Ingrid Keller, executive director of Arts Culture Catawba, told the council the group has a signed MOU with the city for a centralized Catawba365 events calendar, plans a May public launch, an arts-and-health pilot to address social isolation, an Arts Education Summit on March 16, and a phased request to raise per‑capita municipal support toward $1.25.

Ingrid Keller, executive director of Arts Culture Catawba, updated Hickory City Council on countywide cultural planning and new initiatives that the agency says support local livability and workforce attraction.

Keller said Arts Culture Catawba serves as the local arts agency for Catawba County and the cultural partner for Hickory and that the organization’s role has expanded beyond grant-making to planning, coordination and organizational capacity building. She described a new centralized events calendar, Catawba365, developed with local partners and a signed memorandum of understanding with the City of Hickory to feed municipal calendar data into the system; staff aim for a public launch on May 26.

Keller highlighted a new arts-and-health initiative in partnership with Catawba County Public Health to use arts participation as a tool to address social isolation in neighborhoods identified in the county’s health assessment. She also announced an inaugural Arts Education Summit on March 16 with representation from the North Carolina Department of Public Instruction, a plan to expand small theater arts grants for teachers and a slate of professional-development workshops for cultural organizations.

Keller framed the fiscal request as a phased increase in municipal per-capita support (moving toward $1.25 per resident in some municipalities) tied to an expanded scope of work and to make support predictable. "Stable, predictable support will allow us to plan responsibly, and continue aligning our work with what the city goals are," Keller said. She invited council questions and thanked the city for a long-standing partnership.

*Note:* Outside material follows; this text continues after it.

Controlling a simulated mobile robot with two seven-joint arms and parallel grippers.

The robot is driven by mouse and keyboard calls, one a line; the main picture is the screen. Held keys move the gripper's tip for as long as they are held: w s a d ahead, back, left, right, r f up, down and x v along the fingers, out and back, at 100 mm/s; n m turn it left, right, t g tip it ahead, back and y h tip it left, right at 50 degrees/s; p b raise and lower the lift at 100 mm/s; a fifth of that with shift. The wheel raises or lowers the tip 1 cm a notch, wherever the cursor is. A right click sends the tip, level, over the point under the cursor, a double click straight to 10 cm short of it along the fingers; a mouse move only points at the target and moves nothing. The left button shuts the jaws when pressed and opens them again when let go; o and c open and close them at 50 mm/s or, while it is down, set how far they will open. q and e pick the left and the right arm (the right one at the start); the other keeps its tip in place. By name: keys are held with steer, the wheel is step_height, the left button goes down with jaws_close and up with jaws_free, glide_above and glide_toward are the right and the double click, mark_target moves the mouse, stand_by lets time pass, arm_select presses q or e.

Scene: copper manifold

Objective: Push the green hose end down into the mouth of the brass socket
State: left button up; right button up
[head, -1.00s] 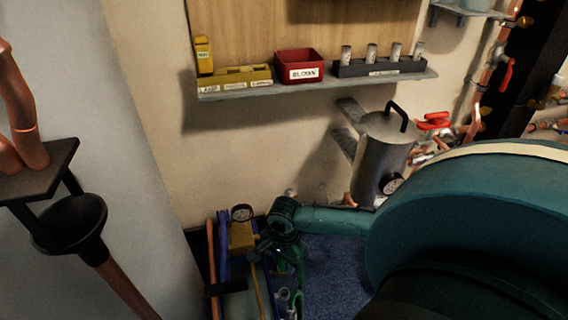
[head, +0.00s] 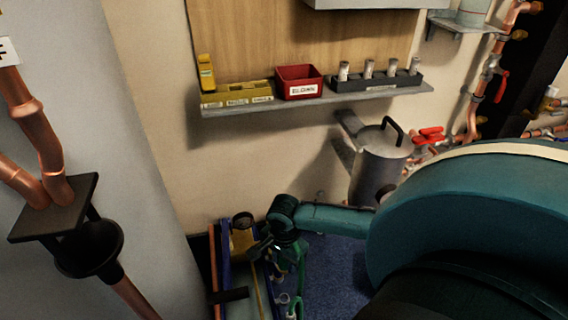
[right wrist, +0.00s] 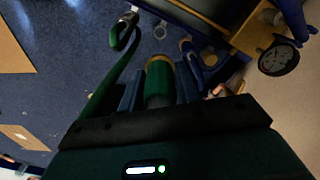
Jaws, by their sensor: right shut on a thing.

Council members asked about per-capita rates in other municipalities and the mechanics of the MOU; Keller said some municipalities already contribute $1.25 per capita while Hickory and Catawba County historically contributed $1.00 per capita, and that a phased approach was recommended to reach parity.

Keller’s presentation included survey findings from a county cultural plan and examples of local cultural organizations that have emerged since the plan was originally adopted.